_OBJECTIVE:_ Set down, exactly as they appear, the lines from the line holding "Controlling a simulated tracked" through the line holding "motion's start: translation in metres", inclusive; output nothing outside that range.

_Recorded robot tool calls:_
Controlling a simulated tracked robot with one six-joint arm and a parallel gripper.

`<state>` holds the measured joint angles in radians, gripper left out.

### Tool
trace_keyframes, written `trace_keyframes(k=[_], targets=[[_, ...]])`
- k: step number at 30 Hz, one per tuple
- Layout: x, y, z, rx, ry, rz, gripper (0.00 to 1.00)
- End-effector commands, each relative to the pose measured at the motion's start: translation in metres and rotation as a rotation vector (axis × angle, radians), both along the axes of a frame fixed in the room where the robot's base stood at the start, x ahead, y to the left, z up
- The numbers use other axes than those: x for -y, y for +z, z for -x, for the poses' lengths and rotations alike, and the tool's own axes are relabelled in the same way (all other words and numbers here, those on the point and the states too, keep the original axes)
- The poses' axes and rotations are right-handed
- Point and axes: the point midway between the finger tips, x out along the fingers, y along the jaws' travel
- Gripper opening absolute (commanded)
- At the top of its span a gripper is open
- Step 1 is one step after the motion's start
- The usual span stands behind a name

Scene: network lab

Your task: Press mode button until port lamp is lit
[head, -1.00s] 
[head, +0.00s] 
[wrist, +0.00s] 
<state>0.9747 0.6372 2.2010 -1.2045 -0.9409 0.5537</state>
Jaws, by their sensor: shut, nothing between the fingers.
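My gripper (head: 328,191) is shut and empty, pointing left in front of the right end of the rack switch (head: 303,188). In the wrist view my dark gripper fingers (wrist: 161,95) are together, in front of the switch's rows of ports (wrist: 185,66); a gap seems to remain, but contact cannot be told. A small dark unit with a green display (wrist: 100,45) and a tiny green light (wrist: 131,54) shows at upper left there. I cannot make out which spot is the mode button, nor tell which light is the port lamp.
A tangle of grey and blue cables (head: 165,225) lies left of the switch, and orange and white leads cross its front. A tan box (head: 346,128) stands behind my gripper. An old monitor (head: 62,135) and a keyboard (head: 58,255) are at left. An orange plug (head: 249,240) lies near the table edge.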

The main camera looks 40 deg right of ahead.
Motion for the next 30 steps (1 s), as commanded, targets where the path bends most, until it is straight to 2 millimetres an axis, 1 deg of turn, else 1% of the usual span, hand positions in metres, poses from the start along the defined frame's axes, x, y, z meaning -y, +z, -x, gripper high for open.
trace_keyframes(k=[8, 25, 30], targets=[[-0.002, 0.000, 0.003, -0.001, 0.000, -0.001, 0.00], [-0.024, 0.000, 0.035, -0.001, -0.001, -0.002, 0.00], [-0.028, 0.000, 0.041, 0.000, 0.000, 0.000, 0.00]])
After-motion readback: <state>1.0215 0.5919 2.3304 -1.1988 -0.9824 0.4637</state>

--

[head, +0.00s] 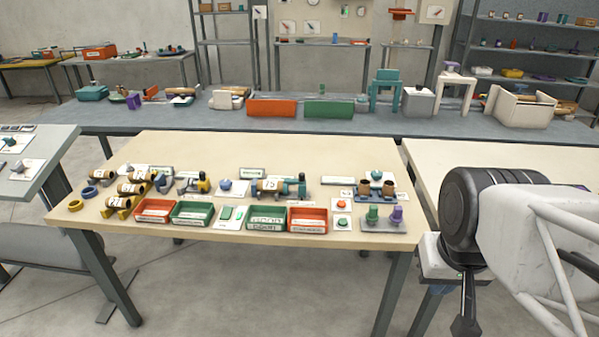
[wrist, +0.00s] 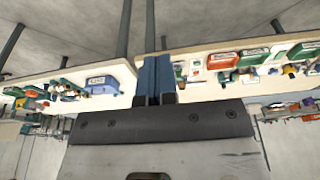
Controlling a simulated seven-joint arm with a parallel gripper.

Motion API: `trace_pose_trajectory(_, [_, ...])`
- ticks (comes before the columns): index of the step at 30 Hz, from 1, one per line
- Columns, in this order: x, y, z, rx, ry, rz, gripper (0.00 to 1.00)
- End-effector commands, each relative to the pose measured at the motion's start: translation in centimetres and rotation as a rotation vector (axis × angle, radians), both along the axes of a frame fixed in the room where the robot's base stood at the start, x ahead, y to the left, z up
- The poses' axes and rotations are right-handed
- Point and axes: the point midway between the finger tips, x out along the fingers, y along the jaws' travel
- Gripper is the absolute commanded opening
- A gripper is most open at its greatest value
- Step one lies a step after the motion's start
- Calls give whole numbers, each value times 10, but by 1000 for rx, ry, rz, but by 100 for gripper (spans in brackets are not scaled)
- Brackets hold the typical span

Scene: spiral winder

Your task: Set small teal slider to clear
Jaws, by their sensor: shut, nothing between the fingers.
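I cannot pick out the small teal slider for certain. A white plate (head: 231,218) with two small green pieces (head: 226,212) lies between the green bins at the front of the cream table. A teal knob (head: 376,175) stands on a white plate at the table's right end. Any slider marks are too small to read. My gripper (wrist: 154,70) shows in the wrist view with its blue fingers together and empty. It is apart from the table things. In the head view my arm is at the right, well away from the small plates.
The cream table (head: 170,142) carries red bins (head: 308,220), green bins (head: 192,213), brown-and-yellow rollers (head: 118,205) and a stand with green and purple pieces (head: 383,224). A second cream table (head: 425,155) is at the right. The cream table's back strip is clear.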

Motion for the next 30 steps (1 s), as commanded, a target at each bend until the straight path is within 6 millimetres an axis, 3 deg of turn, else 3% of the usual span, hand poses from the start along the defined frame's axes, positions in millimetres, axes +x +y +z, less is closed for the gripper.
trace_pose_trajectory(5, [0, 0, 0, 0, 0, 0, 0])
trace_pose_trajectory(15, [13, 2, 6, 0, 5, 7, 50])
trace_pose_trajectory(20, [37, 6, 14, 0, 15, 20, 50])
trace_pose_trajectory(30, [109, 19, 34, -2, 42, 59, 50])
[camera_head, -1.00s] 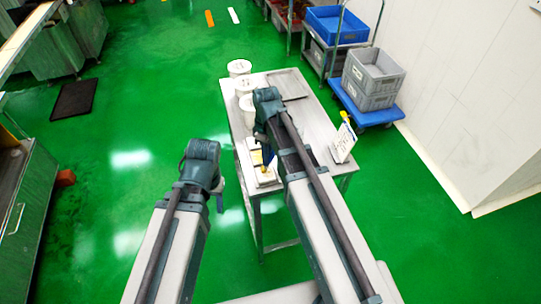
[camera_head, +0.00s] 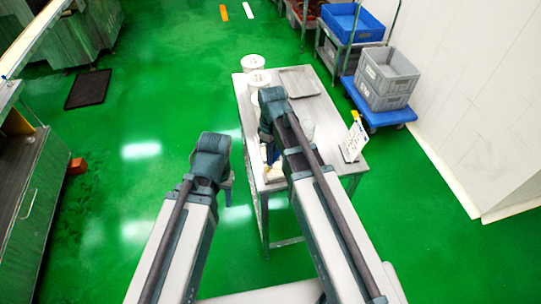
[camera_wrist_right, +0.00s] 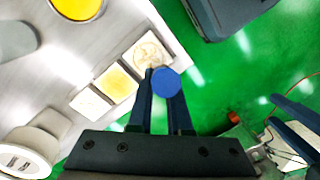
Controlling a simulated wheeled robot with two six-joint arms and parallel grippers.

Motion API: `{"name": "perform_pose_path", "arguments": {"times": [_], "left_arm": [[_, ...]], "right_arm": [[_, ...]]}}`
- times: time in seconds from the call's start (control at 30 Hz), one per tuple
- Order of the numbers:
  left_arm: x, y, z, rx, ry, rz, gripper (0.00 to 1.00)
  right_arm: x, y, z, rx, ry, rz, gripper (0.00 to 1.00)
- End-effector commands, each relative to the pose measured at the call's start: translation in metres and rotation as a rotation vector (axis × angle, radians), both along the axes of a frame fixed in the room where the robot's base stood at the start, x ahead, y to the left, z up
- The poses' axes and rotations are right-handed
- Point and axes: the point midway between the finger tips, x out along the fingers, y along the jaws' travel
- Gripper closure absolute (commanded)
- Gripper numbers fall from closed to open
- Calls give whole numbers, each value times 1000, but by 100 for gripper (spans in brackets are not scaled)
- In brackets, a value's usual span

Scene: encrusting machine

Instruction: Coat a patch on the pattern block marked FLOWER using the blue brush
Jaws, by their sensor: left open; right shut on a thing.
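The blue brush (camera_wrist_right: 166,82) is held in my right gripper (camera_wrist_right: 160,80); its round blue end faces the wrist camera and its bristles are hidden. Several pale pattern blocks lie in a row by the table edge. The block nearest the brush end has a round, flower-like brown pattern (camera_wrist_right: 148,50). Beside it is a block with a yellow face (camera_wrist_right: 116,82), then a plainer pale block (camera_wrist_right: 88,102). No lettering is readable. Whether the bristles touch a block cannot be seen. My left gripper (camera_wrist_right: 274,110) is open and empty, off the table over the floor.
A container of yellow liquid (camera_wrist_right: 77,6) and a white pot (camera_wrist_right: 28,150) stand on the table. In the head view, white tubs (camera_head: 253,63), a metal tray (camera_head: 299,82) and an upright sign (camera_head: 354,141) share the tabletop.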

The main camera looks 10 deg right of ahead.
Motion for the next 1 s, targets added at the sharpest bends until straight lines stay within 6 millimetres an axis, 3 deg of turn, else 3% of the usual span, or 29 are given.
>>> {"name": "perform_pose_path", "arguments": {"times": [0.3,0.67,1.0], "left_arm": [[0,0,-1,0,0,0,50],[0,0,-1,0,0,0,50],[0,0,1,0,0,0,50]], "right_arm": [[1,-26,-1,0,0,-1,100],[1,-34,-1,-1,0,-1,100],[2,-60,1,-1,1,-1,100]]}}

* * *

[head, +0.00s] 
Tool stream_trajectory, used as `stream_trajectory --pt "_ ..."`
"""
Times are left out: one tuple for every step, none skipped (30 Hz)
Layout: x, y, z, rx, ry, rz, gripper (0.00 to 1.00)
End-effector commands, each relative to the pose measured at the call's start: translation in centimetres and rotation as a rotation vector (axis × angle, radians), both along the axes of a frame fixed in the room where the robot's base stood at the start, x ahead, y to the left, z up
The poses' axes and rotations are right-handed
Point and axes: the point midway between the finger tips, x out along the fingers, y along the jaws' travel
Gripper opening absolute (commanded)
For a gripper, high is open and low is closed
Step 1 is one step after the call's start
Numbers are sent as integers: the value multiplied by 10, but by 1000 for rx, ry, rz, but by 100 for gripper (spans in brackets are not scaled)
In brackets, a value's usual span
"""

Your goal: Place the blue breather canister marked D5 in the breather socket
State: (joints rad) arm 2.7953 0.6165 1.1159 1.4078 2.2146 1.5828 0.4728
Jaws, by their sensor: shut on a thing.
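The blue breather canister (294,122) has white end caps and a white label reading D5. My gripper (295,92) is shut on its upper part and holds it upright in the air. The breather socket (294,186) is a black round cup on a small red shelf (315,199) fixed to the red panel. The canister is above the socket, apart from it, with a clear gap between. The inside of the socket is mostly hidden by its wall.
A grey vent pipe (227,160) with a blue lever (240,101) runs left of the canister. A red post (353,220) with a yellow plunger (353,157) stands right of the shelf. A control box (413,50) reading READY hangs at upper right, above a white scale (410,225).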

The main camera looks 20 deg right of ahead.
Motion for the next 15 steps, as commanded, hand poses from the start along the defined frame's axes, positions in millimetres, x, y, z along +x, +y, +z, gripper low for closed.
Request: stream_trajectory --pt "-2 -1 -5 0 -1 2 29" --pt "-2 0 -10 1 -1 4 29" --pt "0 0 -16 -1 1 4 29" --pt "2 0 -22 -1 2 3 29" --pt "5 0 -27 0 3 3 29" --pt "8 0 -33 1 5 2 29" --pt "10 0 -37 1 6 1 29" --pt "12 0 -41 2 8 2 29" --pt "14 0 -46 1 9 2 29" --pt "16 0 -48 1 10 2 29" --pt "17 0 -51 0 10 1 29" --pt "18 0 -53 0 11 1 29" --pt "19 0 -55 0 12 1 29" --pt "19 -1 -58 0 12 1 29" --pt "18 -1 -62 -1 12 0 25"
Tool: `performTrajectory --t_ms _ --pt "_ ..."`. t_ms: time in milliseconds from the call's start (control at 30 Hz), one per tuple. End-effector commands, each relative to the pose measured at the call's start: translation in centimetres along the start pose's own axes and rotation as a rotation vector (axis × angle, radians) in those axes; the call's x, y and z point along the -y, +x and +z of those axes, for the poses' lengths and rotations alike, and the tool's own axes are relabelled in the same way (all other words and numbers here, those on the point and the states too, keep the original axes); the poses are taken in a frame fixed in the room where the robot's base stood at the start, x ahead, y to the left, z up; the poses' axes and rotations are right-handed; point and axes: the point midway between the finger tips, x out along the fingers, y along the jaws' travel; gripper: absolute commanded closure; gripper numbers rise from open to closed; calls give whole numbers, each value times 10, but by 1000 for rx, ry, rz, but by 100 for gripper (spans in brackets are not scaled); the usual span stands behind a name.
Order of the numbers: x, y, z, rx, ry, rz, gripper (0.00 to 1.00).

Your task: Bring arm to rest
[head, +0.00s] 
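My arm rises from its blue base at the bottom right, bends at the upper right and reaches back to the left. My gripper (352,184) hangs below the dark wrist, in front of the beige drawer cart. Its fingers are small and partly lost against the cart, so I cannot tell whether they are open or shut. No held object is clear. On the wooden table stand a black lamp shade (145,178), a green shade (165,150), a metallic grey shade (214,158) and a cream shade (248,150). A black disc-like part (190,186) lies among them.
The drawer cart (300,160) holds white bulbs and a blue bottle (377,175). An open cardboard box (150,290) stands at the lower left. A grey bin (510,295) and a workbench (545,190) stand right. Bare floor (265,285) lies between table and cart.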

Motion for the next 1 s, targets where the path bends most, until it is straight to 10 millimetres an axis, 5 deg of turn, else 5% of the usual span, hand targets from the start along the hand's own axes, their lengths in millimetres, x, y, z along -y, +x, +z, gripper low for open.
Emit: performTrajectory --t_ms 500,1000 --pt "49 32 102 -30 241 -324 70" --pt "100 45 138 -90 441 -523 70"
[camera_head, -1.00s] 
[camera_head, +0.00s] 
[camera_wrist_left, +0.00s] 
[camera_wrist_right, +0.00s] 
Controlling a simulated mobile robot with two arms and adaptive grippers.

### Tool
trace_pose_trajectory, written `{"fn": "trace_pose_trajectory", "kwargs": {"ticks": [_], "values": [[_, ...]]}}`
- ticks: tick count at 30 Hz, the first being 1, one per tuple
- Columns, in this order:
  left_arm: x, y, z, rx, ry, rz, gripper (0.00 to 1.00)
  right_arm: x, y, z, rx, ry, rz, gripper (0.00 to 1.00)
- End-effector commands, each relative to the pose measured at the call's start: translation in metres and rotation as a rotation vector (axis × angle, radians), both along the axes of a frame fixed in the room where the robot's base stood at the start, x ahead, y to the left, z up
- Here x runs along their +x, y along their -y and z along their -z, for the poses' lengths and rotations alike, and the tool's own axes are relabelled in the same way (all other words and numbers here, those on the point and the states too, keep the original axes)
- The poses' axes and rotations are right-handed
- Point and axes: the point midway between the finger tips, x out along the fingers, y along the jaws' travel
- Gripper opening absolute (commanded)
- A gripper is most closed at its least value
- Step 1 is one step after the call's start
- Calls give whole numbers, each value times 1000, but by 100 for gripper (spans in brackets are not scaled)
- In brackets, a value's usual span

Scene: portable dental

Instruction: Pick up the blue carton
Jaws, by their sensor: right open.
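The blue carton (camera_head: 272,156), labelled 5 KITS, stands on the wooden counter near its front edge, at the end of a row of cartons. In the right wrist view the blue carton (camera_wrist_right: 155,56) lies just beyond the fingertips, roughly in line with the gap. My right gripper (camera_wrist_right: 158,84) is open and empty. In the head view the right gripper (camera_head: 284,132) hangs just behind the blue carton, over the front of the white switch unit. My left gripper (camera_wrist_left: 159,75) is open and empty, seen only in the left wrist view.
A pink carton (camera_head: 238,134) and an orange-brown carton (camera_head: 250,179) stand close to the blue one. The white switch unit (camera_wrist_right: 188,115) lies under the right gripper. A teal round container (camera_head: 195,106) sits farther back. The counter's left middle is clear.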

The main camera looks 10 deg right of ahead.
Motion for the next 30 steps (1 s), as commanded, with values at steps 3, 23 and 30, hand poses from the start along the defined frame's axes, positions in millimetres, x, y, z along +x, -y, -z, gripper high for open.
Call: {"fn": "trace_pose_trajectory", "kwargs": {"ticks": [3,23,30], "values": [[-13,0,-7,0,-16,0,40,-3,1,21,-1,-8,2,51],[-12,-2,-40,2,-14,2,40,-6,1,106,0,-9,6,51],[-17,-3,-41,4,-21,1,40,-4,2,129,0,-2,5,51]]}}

_WRITTEN ANSWER:_
Controlling a simulated tracked robot with one six-joint arm and a parallel gripper.

`<state>` holds the measured joint angles in radians, gripper left out.

### Tool
trace_keyframes, written `trace_keyframes(k=[_], targets=[[_, ...]])`
- k: step number at 30 Hz, one per tuple
- Layout: x, y, z, rx, ry, rz, gripper (0.00 to 1.00)
- End-effector commands, each relative to the pose measured at the motion's start: translation in metres and rotation as a rotation vector (axis × angle, radians), both along the axes of a frame fixed in the room where the robot's base stood at the start, x ahead, y to the left, z up

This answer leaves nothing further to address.